It's nowhere nearly as good as iLife though, and that's the thing. Let me give you a little example. I work for a moderately large regional bank and we are very strictly a windows-only environment -- there's even a push within a certain faction of the IS department to ditch novell and go to full on AD. However, the training department wanted to distribute videos to the various branches telling them about policy changes and what not. Now what sort of system did they get? iMac G5 with a big-ass 250GB hard drive. They shoot the video using a DV camera, transfer the video over firewire into the iMac and do all the editing they have to in iMovie. It's so simple that one person can do the whole operation with just a half hour training session. That is the sort of value you get out of the box with a Mac.
Meh. To each their own. Me, I'd just use Premiere Pro. On my dual processor PC. Whee.
This is false for both the high end and portable markets. Compare a PowerMac G5 to a similarly spec'ed workstation from Dell and tell me which comes out on top.

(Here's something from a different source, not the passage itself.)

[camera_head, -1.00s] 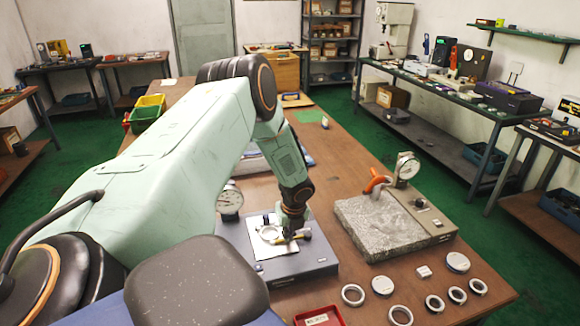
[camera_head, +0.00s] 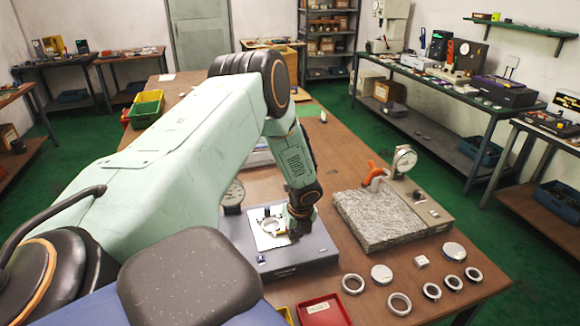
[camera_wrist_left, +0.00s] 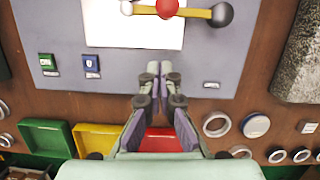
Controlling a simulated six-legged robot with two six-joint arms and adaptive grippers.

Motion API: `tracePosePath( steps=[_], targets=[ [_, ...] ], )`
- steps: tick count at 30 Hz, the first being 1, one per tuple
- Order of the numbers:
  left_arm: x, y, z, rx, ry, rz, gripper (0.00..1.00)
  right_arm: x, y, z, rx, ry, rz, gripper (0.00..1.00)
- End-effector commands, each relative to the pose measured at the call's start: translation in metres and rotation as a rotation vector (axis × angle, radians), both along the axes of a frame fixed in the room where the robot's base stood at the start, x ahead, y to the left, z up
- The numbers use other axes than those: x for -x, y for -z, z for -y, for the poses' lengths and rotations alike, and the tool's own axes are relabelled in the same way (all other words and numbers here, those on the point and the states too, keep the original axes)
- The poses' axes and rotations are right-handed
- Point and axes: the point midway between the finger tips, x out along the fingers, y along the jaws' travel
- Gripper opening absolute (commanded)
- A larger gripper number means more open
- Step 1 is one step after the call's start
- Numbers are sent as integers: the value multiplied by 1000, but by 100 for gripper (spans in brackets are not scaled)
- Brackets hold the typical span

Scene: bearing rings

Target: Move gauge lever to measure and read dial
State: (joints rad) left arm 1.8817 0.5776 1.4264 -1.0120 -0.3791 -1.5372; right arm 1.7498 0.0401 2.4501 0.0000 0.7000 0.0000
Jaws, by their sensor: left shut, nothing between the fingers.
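The gauge with the grey base (camera_head: 290,266) stands on the table, with a white plate (camera_head: 262,240) on top and a round dial (camera_head: 233,193) behind its left side. The dial's reading is too small to tell. In the left wrist view a yellow lever (camera_wrist_left: 195,12) with a red knob (camera_wrist_left: 168,8) and a dark ball end lies across the plate, cut by the top edge. My left gripper (camera_head: 295,236) is over the base beside the plate; in the wrist view its fingertips (camera_wrist_left: 153,68) are together and empty, apart from the lever. My right gripper is out of view.
To the right stands a granite block (camera_head: 380,218) with an orange handle (camera_head: 374,172) and another dial (camera_head: 404,158). Several metal rings (camera_head: 400,303) lie in front of it. A red tray (camera_head: 324,312) is at the near edge. The table beyond my arm is mostly clear.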

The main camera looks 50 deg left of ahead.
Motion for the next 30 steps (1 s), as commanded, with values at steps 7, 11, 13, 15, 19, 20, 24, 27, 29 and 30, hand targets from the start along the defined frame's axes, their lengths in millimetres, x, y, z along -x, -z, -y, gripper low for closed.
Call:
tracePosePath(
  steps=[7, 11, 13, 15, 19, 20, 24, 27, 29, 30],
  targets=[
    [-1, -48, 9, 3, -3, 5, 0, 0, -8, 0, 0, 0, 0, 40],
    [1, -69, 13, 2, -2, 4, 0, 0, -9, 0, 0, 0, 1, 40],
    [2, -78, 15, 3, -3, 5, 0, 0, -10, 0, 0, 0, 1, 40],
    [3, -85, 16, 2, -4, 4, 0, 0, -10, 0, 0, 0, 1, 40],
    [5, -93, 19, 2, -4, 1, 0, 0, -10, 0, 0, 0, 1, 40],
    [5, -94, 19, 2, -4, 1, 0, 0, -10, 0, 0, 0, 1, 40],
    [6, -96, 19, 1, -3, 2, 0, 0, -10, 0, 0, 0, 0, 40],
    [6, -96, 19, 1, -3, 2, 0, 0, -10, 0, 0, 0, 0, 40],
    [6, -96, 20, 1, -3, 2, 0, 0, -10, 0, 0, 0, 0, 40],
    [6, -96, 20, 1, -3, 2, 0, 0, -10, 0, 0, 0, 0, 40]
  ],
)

Likewise, when it comes to laptops Apple's offerings are extremely competative with their x86 counterparts. I don't think anyone can argue that the Powerbook line is anything but pure sex.

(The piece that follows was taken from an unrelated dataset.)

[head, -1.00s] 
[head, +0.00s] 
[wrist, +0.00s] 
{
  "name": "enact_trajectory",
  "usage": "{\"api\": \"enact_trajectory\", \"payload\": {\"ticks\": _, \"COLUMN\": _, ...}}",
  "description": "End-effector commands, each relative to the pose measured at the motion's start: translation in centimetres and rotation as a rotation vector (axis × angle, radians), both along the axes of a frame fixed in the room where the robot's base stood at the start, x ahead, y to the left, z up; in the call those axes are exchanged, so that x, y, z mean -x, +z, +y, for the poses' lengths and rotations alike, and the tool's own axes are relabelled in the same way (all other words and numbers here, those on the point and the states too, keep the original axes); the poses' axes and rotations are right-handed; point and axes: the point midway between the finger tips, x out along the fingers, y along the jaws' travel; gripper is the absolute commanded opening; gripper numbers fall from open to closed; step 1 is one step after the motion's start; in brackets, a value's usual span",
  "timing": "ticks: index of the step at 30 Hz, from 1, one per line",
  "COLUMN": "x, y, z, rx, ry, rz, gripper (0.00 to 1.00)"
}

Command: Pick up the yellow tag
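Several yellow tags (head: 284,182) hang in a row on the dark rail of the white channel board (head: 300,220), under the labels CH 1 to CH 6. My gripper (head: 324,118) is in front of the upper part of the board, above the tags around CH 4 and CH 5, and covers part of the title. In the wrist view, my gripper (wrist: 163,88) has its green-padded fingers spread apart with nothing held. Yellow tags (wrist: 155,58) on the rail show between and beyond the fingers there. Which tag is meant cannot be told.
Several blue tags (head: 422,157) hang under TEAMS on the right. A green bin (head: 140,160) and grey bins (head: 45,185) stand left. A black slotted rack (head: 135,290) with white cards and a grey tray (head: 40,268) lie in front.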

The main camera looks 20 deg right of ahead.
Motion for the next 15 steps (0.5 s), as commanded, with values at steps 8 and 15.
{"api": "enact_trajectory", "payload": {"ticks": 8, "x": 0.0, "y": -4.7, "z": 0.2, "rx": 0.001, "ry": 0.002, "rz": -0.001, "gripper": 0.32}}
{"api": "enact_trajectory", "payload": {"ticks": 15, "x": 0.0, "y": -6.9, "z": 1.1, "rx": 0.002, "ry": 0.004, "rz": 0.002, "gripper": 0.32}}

I did. Did you not read my post? You can buy a dual processor Opteron (server processor) with double the RAM etc for less. Just doesn't seem to be a big value thing. Same with the notebooks. You can buy a 2GHz Pentium M-based Dell with 100GB 7200 RPM HD, dual channel 533MHz DDR RAM for the same price as the top of the line powerbook. Pentium M demolishes ALL. And it's already faster. So yeah. I'm just digging out existing prices. If you like Apple, go with an Apple. If you don't, then don't go with an Apple. It's
ALL about which you prefer personally. The numbers say that x86-based PCs are slightly cheaper for somewhat better hardware.